How to get people to help you (Even If You Have Nothing To Offer)

Yesterday, a young university student reached out to me on LinkedIn with a:

“Hey, I am XXX. Your career looks interesting, I too want to be a founder. Can we chat?”

Delete.

Not because I’m a jerk. I reply to most young folks seeking help; a large part of my career was guided by mentors throughout.

But this is a poorly crafted DM; it’s a dead fish. Zero effort or intrigue. This DM would be ignored by the vast majority of people.

This happens to me a thousand times a year. And every time, I think about how I used to do this in high school/university when I was broke and unknown and what made my reach-outs work.

I am writing this so that a young person reading this can have better success in finding mentors and seeking help. Read below.


The core message is simple: Every relationship is a give-and-take relationship

No, for real.

EVERY relationship, including your spouse/bf/gf, your philanthropic mentor, your brother/sister, your closest friends & randoms on the internet, is transactional.

Even the “altruistic” ones.

EVERY relationship is a give/take relationship.

The only question is: what are you giving?

Here is the secret: what you give doesn’t have to be tangible goods.

Here’s where young people screw up. They think “giving” means:

  • Money
  • Connections
  • Business opportunities
  • Insider information

If you’re 22 and broke, you have none of that. So you think you have nothing to offer.

Wrong.


You are time & energy rich. But you are wealth/network/knowledge poor.

Giving can be “giving” warmth, giving the other person the ability to feel charitable, giving the feeling of being respected, giving the other person a new insight/ idea etc about your world.

You can always give these things

  • Warmth: making someone feel warm or joyful e.g. a genuine compliment about their life/work
  • *The gift of feeling respected
  • The feeling of being charitable: sounds odd, but many successful people would love the opportunity to help someone in other ways besides money.
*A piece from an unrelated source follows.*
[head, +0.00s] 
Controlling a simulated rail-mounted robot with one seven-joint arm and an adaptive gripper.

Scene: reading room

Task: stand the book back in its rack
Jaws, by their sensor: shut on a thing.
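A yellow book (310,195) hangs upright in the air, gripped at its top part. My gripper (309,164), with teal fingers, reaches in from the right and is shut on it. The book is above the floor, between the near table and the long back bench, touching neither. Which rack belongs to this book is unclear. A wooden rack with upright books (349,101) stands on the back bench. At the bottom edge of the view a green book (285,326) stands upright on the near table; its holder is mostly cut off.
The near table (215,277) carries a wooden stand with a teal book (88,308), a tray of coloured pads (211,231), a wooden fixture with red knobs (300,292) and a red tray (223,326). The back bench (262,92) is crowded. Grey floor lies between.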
Because many realize that teaching a man to fish has an exponential impact on the world.
  • Window into your world: give them an insight into your world that they are dissociated from.
  • The chance to talk about their passions: gives them the ability for them to talk about their passions at length to someone who will listen
  • The feeling of being useful

So next time you are sending out a DM as a young person, think “how can I make this person feel charitable with their time? How can I give them the feeling of helping someone out?”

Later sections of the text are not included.